Provide only the number of lines in the listing that contain the string "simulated".

───── Data to use

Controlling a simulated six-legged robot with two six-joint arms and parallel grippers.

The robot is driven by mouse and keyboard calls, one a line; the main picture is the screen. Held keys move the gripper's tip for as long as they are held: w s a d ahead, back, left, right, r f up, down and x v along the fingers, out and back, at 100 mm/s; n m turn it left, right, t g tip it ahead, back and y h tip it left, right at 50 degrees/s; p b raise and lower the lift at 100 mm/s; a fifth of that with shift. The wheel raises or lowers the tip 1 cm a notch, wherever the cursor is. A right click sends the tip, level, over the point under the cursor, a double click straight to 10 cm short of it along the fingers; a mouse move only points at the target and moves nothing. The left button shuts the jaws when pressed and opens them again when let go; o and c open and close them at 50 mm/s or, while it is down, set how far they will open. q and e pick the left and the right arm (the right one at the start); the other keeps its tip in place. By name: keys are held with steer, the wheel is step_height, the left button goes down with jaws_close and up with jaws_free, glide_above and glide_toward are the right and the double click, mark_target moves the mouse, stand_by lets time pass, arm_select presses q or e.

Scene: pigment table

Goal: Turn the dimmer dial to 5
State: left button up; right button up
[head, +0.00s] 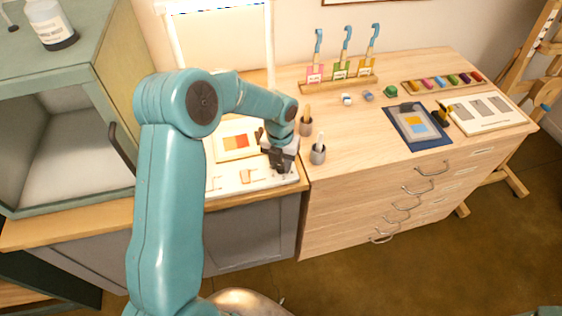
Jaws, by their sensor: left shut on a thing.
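My left gripper (281,162) reaches down from the left arm onto the right part of a white control panel (230,186) on the left counter. It is shut on what appears to be the dimmer dial. The gripper covers the dial, so its pointer, its numbers and its setting cannot be read. The panel also carries small tan parts toward its front edge. My right gripper is not in view.
A card with orange and red patches (236,142) lies behind the panel. Two small grey cups (318,154) with tools stand close to the right. A glass-fronted cabinet (70,130) is at left. The wooden top at centre right has free room.

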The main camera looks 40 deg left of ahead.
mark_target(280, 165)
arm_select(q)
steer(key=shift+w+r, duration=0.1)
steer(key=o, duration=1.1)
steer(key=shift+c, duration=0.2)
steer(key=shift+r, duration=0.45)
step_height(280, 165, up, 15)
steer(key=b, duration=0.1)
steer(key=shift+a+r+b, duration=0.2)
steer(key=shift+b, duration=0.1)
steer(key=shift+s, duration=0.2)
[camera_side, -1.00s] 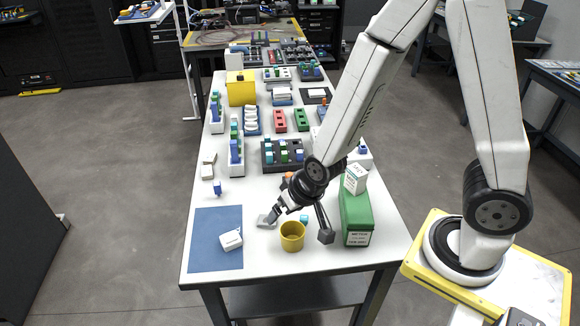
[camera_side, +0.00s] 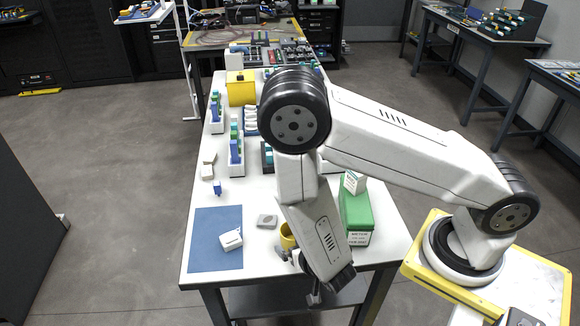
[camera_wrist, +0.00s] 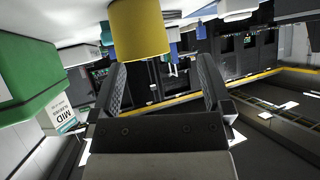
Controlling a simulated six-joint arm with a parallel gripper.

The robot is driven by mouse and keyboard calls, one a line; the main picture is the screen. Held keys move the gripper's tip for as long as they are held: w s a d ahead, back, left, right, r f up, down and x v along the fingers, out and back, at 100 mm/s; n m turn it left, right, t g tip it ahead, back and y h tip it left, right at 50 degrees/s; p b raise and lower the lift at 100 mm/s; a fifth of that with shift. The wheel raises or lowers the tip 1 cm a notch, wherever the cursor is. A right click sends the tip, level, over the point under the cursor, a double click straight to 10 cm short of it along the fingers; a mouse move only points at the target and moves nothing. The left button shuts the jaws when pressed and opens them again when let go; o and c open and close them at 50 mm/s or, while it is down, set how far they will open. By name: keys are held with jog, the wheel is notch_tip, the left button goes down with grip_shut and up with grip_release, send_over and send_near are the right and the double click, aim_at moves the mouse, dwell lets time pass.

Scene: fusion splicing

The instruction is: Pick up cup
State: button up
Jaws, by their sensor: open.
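The yellow cup (camera_side: 287,238) stands on the white table near its front edge, mostly hidden behind my arm in the side view. In the wrist view the cup (camera_wrist: 140,30) is at the top, just beyond my fingertips and a little left of centre. My gripper (camera_wrist: 161,62) is open with nothing between its two fingers. The fingers are spread about as wide as the cup or wider. In the side view my arm hides most of the gripper, so I cannot tell whether a finger touches the cup.
A green box (camera_side: 358,214) with a white carton (camera_side: 354,182) on it stands right of the cup. A small grey block (camera_side: 267,221) lies left of the cup. A white object (camera_side: 231,240) rests on the blue mat (camera_side: 213,258). Racks and blocks fill the table behind.

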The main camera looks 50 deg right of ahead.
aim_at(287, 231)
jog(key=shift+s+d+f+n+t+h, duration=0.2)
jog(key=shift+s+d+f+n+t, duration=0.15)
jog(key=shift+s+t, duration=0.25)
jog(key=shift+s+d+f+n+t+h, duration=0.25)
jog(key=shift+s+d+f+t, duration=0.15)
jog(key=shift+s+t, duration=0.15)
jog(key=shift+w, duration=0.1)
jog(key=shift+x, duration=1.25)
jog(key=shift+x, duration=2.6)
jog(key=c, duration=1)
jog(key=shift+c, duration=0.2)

──────────

* Response for this exercise
2